[BEGIN DATA EXCERPT]

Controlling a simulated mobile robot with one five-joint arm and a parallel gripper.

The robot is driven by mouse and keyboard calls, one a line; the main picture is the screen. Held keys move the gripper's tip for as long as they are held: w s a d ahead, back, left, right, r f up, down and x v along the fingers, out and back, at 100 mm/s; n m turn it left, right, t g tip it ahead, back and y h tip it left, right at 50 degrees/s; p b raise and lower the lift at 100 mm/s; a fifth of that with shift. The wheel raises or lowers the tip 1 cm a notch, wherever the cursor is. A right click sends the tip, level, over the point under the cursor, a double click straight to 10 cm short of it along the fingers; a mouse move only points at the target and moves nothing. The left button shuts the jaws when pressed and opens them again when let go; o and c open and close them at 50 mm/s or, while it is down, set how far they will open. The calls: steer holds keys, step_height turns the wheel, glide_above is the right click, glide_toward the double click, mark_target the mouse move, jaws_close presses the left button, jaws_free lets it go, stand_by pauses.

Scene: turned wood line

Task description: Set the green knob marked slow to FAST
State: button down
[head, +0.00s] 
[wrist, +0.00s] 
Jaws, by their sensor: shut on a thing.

[END DATA EXCERPT]

Give back the lines above exactly, from the one with "Task description: Set" through the last line.

Task description: Set the green knob marked slow to FAST
State: button down
[head, +0.00s] 
[wrist, +0.00s] 
Jaws, by their sensor: shut on a thing.

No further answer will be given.